# START OF Data excerpt

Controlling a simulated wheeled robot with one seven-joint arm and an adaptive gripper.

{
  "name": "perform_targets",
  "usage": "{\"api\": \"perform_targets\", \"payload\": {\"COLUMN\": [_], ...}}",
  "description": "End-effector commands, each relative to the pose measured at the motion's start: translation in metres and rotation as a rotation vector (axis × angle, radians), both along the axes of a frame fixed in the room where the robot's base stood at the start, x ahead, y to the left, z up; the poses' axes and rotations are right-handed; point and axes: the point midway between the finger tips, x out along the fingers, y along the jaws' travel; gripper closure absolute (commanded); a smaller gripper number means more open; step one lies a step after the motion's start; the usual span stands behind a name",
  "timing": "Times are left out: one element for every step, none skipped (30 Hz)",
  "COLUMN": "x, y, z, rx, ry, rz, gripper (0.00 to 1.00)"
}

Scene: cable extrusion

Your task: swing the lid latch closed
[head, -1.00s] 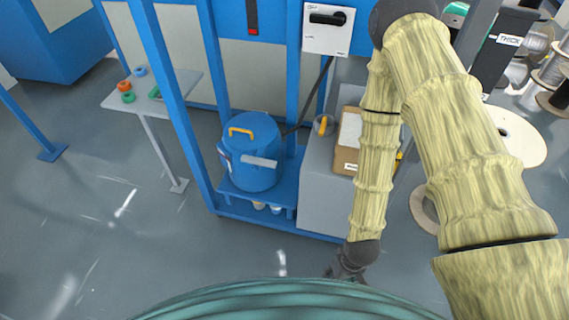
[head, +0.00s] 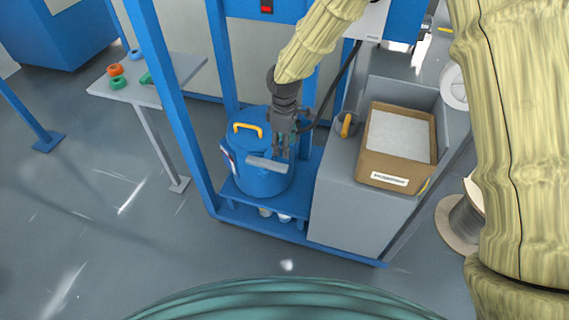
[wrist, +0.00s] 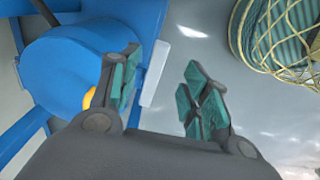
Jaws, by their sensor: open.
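The blue drum (head: 262,178) stands on a low blue shelf in the head view, with a yellow handle (head: 248,127) on its lid. A light grey latch plate (head: 267,164) sticks out at the front of the lid rim. My gripper (head: 282,152) is over the right side of the lid, just behind and above the latch. In the wrist view my gripper (wrist: 163,98) is open and empty, with teal finger pads. The pale latch (wrist: 156,73) shows between the fingers, close to the left one. Whether a finger touches it I cannot tell. The drum (wrist: 80,60) fills the left side.
A blue frame post (head: 165,100) rises at the left. A dark cable runs behind my gripper.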

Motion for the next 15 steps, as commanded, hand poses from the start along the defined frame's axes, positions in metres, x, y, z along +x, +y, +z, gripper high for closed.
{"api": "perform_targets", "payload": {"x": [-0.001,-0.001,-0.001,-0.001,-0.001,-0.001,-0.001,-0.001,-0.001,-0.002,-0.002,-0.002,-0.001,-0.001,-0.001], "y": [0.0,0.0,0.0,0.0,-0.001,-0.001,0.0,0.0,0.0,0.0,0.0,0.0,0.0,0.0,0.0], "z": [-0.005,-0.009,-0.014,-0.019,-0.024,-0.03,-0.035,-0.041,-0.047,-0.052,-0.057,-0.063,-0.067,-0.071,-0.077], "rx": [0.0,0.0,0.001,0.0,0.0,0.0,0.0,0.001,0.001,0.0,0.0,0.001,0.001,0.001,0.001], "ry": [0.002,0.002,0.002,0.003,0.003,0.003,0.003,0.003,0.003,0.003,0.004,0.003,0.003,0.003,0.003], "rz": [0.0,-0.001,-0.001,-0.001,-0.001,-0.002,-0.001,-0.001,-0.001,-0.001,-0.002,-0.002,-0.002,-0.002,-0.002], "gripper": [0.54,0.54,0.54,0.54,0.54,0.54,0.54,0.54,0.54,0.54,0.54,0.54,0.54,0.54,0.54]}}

# END OF Data excerpt

## What needs to be done:
Omit the pictures, then quote the rest of the material above exactly.

## Finished exercise:
Controlling a simulated wheeled robot with one seven-joint arm and an adaptive gripper.

{
  "name": "perform_targets",
  "usage": "{\"api\": \"perform_targets\", \"payload\": {\"COLUMN\": [_], ...}}",
  "description": "End-effector commands, each relative to the pose measured at the motion's start: translation in metres and rotation as a rotation vector (axis × angle, radians), both along the axes of a frame fixed in the room where the robot's base stood at the start, x ahead, y to the left, z up; the poses' axes and rotations are right-handed; point and axes: the point midway between the finger tips, x out along the fingers, y along the jaws' travel; gripper closure absolute (commanded); a smaller gripper number means more open; step one lies a step after the motion's start; the usual span stands behind a name",
  "timing": "Times are left out: one element for every step, none skipped (30 Hz)",
  "COLUMN": "x, y, z, rx, ry, rz, gripper (0.00 to 1.00)"
}

Scene: cable extrusion

Your task: swing the lid latch closed
[head, -1.00s] 
[head, +0.00s] 
[wrist, +0.00s] 
Jaws, by their sensor: open.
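The blue drum (head: 262,178) stands on a low blue shelf in the head view, with a yellow handle (head: 248,127) on its lid. A light grey latch plate (head: 267,164) sticks out at the front of the lid rim. My gripper (head: 282,152) is over the right side of the lid, just behind and above the latch. In the wrist view my gripper (wrist: 163,98) is open and empty, with teal finger pads. The pale latch (wrist: 156,73) shows between the fingers, close to the left one. Whether a finger touches it I cannot tell. The drum (wrist: 80,60) fills the left side.
A blue frame post (head: 165,100) rises at the left. A dark cable runs behind my gripper.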

Motion for the next 15 steps, as commanded, hand poses from the start along the defined frame's axes, positions in metres, x, y, z along +x, +y, +z, gripper high for closed.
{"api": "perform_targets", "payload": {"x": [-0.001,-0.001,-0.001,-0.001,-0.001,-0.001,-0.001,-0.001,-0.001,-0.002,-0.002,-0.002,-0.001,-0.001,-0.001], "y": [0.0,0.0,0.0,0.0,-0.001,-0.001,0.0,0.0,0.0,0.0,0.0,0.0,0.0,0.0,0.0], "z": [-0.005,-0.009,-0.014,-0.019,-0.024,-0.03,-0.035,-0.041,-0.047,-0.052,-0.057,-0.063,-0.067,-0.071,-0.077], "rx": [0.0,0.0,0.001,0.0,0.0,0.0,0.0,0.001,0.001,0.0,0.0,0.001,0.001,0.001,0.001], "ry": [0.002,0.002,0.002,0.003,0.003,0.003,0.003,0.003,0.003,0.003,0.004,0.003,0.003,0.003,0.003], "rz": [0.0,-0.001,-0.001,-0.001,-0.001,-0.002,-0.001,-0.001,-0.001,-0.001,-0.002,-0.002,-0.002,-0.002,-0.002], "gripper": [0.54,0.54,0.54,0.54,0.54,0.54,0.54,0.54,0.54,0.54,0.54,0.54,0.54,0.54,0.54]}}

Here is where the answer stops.